Hundreds of rescuers have been dispatched to the scene, local authorities said, and more than 3,000 people have been evacuated from the blast site.
The blaze from the explosion has been extinguished, said local officials Friday, after firefighters battled raging flames through the night. Three chemical tanks and five other areas had been on fire.
Authorities, who are investigating the cause of the accident, said an unspecified number of people were taken into police custody.
The chemical facility involved in the explosion belonged to Tianjiayi Chemical, a firm with 195 employees established in 2007.
According to local officials, the Jiangsu-based company mainly produced raw chemical materials, including anisole, a highly flammable compound.
The force of the explosion blew out windows and dented metal garage doors of buildings as far as four kilometres (2.5 miles) from the site, said AFP reporters at the scene.
Nearby residents -- many of them elderly -- have started sweeping up glass, and in some cases, seemed to have abandoned their homes entirely.

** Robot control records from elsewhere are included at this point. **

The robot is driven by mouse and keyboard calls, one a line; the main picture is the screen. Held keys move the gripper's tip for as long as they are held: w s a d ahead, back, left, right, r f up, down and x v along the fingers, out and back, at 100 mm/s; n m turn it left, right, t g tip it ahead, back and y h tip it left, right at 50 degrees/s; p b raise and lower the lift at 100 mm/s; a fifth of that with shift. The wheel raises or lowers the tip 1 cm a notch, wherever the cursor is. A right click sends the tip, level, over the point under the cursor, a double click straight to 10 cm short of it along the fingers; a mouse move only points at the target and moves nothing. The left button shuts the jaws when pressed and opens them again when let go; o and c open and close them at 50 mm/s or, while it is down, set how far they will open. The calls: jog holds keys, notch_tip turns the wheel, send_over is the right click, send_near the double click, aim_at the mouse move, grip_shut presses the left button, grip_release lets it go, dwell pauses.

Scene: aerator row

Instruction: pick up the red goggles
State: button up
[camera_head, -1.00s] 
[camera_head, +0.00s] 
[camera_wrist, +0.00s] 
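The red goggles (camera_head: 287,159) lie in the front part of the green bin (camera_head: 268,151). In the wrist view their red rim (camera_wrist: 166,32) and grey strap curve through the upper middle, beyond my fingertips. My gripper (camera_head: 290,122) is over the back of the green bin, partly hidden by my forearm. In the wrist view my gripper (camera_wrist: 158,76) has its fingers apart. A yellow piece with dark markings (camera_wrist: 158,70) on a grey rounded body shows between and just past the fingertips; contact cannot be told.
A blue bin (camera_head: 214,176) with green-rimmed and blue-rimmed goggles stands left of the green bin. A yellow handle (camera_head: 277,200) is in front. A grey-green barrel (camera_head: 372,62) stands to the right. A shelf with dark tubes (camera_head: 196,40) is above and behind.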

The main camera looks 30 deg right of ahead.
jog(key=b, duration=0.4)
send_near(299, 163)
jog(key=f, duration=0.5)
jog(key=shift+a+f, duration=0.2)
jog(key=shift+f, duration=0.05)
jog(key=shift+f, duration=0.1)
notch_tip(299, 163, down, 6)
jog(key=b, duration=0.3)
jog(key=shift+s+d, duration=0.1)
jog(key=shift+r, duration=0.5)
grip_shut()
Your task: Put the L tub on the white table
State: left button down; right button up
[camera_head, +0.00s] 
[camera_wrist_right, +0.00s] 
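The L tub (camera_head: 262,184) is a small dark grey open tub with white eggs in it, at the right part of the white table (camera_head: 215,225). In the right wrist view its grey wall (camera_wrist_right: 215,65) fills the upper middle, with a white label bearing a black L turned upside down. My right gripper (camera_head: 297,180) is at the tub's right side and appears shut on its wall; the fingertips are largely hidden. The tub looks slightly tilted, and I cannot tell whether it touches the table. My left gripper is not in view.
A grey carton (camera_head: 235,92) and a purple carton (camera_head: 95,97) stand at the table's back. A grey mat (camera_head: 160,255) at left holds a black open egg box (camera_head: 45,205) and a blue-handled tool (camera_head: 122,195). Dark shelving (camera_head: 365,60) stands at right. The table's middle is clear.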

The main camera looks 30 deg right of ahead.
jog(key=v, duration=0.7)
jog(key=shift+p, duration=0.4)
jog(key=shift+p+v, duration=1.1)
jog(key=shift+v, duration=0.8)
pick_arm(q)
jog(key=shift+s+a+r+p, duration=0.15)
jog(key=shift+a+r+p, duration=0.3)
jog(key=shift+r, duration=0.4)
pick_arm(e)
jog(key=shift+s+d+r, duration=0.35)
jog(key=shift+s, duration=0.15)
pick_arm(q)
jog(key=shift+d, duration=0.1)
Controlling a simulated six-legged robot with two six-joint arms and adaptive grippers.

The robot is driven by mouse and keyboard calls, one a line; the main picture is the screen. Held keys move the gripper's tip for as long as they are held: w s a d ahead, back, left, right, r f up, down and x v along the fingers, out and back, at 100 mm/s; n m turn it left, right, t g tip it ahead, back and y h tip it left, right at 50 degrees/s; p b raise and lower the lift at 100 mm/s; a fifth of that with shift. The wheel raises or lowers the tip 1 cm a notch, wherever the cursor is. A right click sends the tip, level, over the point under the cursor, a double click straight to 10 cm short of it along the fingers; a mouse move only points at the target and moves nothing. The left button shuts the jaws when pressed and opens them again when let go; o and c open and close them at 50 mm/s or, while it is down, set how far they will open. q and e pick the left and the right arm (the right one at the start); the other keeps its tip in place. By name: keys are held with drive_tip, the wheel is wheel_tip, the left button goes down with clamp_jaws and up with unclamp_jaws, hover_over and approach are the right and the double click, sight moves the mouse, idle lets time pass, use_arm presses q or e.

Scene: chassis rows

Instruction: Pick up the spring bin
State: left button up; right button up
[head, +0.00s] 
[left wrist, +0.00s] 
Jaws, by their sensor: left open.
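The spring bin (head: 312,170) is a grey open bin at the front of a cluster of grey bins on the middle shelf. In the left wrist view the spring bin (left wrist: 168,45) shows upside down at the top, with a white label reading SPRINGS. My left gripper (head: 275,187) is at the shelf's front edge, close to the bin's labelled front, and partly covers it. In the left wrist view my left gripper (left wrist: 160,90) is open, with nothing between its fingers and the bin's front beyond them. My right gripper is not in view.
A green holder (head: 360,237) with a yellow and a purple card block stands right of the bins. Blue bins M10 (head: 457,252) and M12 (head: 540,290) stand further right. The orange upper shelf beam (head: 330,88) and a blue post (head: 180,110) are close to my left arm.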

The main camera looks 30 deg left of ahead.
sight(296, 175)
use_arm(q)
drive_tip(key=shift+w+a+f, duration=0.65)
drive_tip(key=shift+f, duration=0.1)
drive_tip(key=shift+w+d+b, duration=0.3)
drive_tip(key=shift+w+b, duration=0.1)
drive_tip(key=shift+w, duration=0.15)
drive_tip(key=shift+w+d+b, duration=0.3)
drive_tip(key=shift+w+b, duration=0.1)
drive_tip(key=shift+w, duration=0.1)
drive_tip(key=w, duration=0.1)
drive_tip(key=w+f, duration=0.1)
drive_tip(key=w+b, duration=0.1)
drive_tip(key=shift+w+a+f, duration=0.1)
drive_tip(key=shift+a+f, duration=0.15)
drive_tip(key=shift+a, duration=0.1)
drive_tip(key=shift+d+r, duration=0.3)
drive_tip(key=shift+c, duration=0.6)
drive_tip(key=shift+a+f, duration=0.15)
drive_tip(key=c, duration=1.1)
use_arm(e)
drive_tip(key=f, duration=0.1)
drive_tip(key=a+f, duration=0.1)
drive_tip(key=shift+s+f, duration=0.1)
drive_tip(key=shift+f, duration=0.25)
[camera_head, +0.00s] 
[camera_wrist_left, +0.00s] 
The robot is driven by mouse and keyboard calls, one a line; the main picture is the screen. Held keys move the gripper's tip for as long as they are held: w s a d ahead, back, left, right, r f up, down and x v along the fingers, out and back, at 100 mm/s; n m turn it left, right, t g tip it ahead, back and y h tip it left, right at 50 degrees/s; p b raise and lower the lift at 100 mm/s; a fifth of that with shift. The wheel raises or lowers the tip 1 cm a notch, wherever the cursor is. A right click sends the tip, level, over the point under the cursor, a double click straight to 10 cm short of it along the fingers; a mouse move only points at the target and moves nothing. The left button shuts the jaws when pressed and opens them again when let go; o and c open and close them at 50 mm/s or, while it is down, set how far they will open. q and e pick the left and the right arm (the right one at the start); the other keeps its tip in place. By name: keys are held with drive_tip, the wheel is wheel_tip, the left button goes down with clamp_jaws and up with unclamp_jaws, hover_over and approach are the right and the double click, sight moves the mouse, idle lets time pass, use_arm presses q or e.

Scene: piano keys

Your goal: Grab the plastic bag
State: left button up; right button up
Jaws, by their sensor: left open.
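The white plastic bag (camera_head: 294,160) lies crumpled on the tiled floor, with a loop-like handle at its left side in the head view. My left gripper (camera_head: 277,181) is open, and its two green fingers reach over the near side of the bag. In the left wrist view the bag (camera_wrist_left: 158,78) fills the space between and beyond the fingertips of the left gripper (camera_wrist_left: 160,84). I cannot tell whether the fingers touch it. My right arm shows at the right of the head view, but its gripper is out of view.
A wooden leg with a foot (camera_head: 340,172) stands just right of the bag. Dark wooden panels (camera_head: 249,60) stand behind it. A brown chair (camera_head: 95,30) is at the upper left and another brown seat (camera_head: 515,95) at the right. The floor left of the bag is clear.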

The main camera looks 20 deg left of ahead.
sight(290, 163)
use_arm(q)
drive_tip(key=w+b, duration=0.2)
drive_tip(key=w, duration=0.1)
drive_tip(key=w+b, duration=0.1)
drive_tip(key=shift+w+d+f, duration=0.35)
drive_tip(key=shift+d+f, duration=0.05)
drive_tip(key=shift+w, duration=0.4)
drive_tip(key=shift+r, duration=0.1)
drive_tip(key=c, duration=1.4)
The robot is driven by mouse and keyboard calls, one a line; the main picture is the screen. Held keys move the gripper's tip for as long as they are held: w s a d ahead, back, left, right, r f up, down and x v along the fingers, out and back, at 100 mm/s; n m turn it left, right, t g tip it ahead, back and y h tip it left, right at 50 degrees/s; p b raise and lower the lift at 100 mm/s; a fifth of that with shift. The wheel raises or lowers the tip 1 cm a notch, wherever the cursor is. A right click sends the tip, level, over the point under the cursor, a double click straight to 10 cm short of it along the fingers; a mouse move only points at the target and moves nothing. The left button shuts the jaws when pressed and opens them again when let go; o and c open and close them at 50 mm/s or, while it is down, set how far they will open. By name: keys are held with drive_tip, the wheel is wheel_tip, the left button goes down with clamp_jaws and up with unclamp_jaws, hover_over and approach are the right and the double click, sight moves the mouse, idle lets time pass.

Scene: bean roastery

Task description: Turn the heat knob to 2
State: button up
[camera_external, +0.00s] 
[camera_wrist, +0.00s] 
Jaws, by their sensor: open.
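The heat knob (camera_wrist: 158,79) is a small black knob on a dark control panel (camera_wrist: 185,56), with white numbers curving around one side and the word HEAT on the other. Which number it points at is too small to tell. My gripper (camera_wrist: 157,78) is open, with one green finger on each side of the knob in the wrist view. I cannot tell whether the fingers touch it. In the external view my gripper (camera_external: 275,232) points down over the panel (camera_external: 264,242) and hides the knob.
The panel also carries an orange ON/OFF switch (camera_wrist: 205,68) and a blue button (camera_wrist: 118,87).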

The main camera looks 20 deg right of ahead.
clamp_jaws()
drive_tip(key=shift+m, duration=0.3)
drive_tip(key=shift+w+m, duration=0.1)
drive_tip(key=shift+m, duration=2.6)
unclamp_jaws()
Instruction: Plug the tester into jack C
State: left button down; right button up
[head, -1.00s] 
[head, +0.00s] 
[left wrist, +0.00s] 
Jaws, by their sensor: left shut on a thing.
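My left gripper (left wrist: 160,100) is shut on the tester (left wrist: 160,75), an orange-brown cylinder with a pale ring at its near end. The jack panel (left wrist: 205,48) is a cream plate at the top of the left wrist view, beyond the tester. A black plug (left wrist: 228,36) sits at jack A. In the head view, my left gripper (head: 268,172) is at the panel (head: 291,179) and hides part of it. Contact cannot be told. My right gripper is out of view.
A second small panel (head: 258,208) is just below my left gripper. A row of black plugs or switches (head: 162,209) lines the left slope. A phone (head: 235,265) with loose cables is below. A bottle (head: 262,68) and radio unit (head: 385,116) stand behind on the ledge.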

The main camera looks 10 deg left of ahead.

Black smoke could still be seen rising from the chemical plant on Friday morning before dissipating.
On the road where Xiang lived, consisting of basic two-storey homes, almost all the windows and some window frames were blown in.
The woman was sitting at home when the explosion occurred and said the force rocked her house and badly damaged her front door.
There was no immediate government help, she said, and residents were clearing the street themselves.
Images broadcast on local media showed how the blast toppled factory buildings, trapping workers inside. State broadcaster CCTV showed rescuers pulling a survivor from the wreckage.
Workers covered in blood were seen running out of the factory, said official news agency Xinhua on Thursday, citing witnesses.
An aerial view of the blast area showed a large swath of destruction in the industrial park, where multiple fires had initially raged.
Deadly industrial accidents are common in China, where safety regulations are often poorly enforced.
In November, a gas leak at a plant in the northern Chinese city of Zhangjiakou that will host the 2022 Winter Olympics killed 24 people and injured 21 others.
A report published by local authorities last month revealed that the Chinese chemical firm responsible for the accident had concealed information and misled investigators.
In 2015, China saw one of its worst industrial accidents when giant chemical blasts in the northern port city of Tianjin killed at least 165 people.
The explosions caused more than $1 billion in damage and sparked widespread anger at a perceived lack of transparency over the accident's causes and its environmental impact.